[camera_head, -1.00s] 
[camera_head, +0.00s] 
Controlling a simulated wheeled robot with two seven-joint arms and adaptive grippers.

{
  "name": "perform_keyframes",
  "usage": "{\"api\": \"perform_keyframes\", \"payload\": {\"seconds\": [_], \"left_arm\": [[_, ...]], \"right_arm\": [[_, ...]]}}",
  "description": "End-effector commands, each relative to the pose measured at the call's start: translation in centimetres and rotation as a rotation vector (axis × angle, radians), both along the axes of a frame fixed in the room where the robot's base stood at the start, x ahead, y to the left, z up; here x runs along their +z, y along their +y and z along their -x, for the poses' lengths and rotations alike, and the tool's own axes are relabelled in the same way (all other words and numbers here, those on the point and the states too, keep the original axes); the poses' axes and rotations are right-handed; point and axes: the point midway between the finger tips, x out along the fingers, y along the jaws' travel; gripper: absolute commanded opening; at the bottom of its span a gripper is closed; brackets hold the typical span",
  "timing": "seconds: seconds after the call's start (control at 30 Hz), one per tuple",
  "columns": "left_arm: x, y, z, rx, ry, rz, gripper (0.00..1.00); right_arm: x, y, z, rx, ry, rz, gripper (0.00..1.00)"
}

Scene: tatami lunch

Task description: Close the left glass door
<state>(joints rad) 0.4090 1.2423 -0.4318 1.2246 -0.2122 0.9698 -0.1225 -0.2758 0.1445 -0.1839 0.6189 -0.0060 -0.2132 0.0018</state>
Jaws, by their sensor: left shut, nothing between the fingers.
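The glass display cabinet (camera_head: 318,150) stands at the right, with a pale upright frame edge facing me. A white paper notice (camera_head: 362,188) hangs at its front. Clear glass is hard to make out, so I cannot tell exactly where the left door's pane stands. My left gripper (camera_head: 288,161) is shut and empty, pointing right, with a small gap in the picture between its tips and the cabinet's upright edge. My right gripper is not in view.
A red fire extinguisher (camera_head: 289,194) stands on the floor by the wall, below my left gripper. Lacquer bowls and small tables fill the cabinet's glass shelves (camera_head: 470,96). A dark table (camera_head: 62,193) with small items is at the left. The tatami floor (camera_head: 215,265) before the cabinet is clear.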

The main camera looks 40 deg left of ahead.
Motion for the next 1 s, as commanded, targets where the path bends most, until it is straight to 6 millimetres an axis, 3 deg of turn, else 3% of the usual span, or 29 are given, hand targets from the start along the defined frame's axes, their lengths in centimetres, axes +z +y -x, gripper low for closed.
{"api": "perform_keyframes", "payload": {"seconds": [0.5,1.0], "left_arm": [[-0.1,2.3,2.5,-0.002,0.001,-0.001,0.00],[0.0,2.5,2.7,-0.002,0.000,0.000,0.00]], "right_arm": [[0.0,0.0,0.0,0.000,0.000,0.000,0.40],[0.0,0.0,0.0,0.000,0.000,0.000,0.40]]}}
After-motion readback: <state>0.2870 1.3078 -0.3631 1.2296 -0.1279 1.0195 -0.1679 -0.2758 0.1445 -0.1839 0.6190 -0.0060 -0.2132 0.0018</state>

---

## Set problem:
Take the lines from the one containing "The main camera looks 40 deg left of ahead." to the last line of the material above and write them out exactly.

## Response:
The main camera looks 40 deg left of ahead.
Motion for the next 1 s, as commanded, targets where the path bends most, until it is straight to 6 millimetres an axis, 3 deg of turn, else 3% of the usual span, or 29 are given, hand targets from the start along the defined frame's axes, their lengths in centimetres, axes +z +y -x, gripper low for closed.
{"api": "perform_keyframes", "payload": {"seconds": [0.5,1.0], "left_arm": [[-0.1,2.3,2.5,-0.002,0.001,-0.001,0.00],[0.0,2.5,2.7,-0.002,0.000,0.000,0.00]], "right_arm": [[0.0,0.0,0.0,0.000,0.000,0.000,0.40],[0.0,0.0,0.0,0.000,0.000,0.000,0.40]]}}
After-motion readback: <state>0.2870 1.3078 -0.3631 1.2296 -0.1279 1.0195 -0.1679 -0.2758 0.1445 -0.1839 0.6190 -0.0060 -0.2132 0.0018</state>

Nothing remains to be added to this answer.